On 18 April 1991, Kerala was declared the first fully literate state in the country, with a literacy figure of 93.58 per cent. Panicker’s efforts reached a crescendo – his tireless efforts had borne fruit.
Recognition from the state government came only when the third Nayanar government decreed that his death anniversary, 19 June, be celebrated as “Vayana Dinam” or “Reading Day”, with 19-25 June as “Vayna Varam” or “Reading Week”, when activities to promote literacy and reading habits are conducted in educational institutions as well as libraries across the state. The postal department launched a stamp in his honour on 21 June 2004.
The work of Panicker is being carried forward by a foundation established in his name, which now organises community literacy programmes as well as e-literacy campaigns among others. Prime Minister Narendra Modi had inaugurated the foundation's reading month celebrations this year. The foundation is usually tasked by the state government to organise this event, but 2017 was an exception – the Pinarayi Vijayan government gave the task to KSLC, with the expansion of the “reading week” festivities extended to the death anniversary of I V Das, the former editor of Deshabhimani, the “party paper” of the Communist Party of India (Marxist). Das was also a member of the state committee of the party as well as a member of the KSLC. Allegations abound that this was meant to undermine the legacy of Panicker.

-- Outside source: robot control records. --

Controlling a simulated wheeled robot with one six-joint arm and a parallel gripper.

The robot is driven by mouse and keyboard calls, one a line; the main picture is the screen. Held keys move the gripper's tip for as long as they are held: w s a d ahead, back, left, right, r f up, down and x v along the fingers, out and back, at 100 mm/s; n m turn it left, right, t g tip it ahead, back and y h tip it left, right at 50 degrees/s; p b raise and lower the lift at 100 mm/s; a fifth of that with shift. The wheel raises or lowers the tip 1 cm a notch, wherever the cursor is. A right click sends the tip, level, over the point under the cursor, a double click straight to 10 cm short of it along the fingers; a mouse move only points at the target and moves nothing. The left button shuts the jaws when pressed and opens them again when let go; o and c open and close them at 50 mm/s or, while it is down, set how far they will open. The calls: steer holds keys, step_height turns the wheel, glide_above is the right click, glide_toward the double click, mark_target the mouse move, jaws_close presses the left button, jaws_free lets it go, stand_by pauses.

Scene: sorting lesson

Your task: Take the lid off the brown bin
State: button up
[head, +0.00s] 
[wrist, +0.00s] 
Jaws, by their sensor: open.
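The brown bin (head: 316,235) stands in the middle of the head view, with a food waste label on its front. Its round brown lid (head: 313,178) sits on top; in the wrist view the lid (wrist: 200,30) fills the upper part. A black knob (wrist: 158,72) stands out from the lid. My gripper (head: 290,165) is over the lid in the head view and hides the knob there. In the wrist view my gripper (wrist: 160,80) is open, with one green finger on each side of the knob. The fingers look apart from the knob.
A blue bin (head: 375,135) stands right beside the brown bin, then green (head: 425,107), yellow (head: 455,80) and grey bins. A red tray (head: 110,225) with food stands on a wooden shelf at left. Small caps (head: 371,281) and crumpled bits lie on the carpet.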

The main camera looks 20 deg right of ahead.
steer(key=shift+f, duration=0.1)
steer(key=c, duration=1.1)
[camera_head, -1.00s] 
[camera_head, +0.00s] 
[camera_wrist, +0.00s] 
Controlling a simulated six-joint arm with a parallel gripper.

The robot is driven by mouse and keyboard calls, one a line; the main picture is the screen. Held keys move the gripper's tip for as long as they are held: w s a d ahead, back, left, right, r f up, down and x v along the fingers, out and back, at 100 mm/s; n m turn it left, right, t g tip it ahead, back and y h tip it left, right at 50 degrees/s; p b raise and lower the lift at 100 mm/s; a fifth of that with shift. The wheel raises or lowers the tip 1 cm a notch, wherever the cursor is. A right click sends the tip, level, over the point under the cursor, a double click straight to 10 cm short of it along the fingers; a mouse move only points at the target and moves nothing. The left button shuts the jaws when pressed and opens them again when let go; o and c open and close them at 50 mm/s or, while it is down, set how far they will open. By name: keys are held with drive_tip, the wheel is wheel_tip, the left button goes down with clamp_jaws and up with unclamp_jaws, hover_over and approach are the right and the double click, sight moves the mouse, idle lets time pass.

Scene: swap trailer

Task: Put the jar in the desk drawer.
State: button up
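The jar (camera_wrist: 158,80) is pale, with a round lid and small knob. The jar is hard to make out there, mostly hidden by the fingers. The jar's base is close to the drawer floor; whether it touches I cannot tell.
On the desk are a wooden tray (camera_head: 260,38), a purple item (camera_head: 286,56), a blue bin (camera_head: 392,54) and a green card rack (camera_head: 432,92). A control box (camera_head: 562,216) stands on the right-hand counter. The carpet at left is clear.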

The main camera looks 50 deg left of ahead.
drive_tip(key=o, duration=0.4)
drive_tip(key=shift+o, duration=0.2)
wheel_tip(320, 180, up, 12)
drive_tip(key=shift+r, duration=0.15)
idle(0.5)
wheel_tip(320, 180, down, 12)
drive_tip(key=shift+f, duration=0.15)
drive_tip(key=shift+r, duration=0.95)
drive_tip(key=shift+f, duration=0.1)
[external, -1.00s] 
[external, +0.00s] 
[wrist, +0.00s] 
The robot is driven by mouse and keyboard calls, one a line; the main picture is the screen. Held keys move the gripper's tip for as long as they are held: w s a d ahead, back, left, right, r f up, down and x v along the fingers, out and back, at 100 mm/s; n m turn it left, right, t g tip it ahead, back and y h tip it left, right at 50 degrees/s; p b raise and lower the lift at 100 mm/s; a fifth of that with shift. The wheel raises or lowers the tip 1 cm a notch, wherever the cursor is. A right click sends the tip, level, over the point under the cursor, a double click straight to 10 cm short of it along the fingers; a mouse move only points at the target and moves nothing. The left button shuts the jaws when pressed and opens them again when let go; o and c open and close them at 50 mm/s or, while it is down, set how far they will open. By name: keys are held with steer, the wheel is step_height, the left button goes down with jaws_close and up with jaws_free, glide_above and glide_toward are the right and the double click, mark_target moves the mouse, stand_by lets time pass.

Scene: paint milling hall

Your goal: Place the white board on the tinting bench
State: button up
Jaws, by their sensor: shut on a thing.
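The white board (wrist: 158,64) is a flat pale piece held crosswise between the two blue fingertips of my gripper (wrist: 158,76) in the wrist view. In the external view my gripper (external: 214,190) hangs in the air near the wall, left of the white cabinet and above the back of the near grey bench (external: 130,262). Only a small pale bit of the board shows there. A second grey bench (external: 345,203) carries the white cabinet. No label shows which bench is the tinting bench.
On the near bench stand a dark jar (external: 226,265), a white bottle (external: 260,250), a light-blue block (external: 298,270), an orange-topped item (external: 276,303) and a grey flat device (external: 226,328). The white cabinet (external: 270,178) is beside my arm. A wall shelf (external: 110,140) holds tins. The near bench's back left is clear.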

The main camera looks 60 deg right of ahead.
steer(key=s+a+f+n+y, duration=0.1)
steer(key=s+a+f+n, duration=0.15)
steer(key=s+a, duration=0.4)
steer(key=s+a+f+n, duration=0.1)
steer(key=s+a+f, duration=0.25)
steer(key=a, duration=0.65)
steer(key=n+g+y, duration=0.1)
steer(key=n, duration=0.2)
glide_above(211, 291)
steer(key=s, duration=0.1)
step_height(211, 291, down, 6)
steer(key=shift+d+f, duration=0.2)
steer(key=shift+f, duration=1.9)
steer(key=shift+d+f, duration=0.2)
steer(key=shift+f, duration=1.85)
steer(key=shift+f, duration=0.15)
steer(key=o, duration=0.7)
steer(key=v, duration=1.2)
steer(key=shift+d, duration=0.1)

There is also another indication that the state government is playing hard and fast with the legacy of Panicker – the budget earmarked for the under-staffed and the under-funded KSLC is measly Rs 10 crore, while the budget finds enough leeway to establish film theatres for Rs 100 crore in the same sentence.
The efforts and dedication of thousands of volunteers and Panicker should not be forgotten when the story of Kerala’s cent per cent literacy story is told. He led the 47-member strong library association to more than 5,000-member libraries with his grit and dedication. After all, it shows that voluntary associations are capable of transformative change, in a much more effective manner than the state ever could.